One year on from the agreement between the CML and the Financial Conduct Authority, UK’s financial watchdog, for lenders to contact all borrowers with interest only mortgages due to mature before the end of 2020, the CML says there has been a significant reduction in outstanding interest only mortgage debt.
Based on a CML survey representing around 96% of the market, at the end of 2013 there were an estimated 2.2 million pure interest only loans outstanding, and a further 620,000 part interest only, part repayment mortgages outstanding on lenders' books.
Compared to 2012 this represents a fall of around 300,000 or 12% of pure interest only mortgages and around 90,000 or a 13% fall in part mortgages.
The CML said that there has also been a positive set of changes in the loan to value profile of outstanding interest only mortgages. Two thirds of outstanding interest only mortgages have LTV ratios of less than 75% and the vast majority of these are not due to mature until after 2020.
A large number of loans would have moved into a lower LTV band as a result of house price inflation alone. However, borrowers are taking additional action to reduce their mortgage balances, as the effect of house price inflation alone would not have resulted in the improvements in outstanding LTVs that have been seen over the past year.
Indeed, the number of loans in every LTV band below 75% would have seen an increase on the basis of house price inflation alone as loans moved down from higher LTV bands, but, in fact, every band saw a decrease.
Lenders have been undertaking a variety of activities to encourage their customers to take positive action to manage their interest only mortgages. Through letters, telephone contact, online information, and some face to face communications, lenders are seeking to help customers take whatever actions best serve their long term interests.
Although there is likely to be a cohort of borrowers who may still find it difficult to put in place adequate plans to repay their interest only mortgages in full and on time, the number of such borrowers is likely to be relatively modest.

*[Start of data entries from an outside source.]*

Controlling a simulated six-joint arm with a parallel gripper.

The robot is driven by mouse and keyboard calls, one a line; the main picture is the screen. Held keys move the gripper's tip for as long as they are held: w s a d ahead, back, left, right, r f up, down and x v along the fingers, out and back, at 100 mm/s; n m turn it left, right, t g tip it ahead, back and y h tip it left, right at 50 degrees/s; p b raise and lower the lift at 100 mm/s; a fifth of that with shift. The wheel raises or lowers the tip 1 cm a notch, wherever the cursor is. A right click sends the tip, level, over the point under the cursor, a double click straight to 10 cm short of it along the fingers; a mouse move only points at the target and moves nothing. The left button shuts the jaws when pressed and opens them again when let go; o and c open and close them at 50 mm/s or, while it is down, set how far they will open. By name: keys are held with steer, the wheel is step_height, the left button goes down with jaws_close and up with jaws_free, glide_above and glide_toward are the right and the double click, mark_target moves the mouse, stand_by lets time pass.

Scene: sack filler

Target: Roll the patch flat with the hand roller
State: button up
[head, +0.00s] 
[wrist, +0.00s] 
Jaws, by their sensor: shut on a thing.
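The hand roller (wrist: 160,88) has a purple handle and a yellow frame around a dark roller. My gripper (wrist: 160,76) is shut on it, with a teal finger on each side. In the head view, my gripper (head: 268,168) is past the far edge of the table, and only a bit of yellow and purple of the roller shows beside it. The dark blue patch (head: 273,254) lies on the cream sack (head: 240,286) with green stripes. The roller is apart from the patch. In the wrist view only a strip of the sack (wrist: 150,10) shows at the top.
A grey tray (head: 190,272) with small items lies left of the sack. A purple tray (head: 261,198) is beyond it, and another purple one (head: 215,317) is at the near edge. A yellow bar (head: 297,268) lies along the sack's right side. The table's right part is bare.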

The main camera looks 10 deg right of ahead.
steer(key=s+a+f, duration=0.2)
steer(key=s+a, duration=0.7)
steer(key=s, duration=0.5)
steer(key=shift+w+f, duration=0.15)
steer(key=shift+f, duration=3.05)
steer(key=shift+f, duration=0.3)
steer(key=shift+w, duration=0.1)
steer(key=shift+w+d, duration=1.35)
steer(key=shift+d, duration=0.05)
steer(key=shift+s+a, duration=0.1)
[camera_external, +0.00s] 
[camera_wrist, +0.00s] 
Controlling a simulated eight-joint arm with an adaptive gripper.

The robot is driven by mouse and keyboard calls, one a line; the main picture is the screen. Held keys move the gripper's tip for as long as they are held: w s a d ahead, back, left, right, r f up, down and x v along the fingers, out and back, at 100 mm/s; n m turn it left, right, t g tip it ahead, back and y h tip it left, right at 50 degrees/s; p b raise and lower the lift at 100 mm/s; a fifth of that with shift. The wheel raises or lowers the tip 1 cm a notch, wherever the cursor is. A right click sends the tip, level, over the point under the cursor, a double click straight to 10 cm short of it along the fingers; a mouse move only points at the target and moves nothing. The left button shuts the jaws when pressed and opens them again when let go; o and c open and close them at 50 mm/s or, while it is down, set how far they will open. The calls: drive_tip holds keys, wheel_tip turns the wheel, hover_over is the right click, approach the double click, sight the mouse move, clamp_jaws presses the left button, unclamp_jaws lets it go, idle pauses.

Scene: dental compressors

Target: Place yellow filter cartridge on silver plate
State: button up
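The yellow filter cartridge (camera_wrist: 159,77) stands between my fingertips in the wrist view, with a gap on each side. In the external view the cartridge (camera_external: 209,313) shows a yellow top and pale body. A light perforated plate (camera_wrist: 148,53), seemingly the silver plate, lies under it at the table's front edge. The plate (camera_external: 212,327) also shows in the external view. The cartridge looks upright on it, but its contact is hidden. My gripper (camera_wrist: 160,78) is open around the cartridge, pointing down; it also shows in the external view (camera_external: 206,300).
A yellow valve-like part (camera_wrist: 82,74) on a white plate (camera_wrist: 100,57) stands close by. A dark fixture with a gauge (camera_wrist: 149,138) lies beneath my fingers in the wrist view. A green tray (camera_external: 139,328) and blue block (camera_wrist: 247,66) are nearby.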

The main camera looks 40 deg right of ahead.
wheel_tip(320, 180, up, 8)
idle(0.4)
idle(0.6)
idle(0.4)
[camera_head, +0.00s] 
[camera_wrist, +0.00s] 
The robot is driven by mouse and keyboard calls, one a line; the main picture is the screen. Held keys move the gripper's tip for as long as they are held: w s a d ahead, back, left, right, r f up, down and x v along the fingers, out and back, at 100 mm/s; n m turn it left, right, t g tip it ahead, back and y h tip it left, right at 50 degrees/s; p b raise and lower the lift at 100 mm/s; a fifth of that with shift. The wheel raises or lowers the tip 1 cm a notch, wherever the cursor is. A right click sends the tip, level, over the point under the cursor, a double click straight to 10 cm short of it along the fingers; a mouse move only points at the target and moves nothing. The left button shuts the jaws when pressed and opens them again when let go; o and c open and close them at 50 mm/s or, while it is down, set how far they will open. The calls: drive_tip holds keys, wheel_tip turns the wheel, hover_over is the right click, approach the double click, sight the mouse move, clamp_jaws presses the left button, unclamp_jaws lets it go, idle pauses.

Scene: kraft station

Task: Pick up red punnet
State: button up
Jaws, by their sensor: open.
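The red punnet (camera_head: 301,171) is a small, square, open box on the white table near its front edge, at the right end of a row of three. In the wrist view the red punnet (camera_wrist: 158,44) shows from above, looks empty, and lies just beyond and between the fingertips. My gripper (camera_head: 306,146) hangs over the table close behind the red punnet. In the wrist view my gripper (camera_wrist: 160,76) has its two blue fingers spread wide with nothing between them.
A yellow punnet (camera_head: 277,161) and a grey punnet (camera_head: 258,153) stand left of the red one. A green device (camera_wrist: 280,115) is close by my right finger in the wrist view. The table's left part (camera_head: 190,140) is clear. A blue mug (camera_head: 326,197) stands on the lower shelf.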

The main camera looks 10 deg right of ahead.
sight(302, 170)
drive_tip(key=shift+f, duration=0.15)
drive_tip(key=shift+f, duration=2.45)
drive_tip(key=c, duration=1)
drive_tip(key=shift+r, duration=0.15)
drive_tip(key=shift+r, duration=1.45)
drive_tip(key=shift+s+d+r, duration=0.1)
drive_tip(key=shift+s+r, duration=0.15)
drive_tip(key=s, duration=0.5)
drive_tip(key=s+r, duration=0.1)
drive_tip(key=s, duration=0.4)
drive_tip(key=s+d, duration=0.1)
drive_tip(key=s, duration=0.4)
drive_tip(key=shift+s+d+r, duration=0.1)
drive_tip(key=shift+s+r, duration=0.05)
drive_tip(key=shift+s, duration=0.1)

‘The regulator, mortgage lenders and the CML are collaborating very effectively so far to help interest only borrowers manage their loans and avoid surprises when their loans mature. This work will continue, not just over the next year but over the long term,’ said CML director general Paul Smee.
‘For the minority of borrowers who cannot reach full repayment by maturity, lenders are fully committed to helping customers reach the best outcome available for their circumstances,’ he pointed out.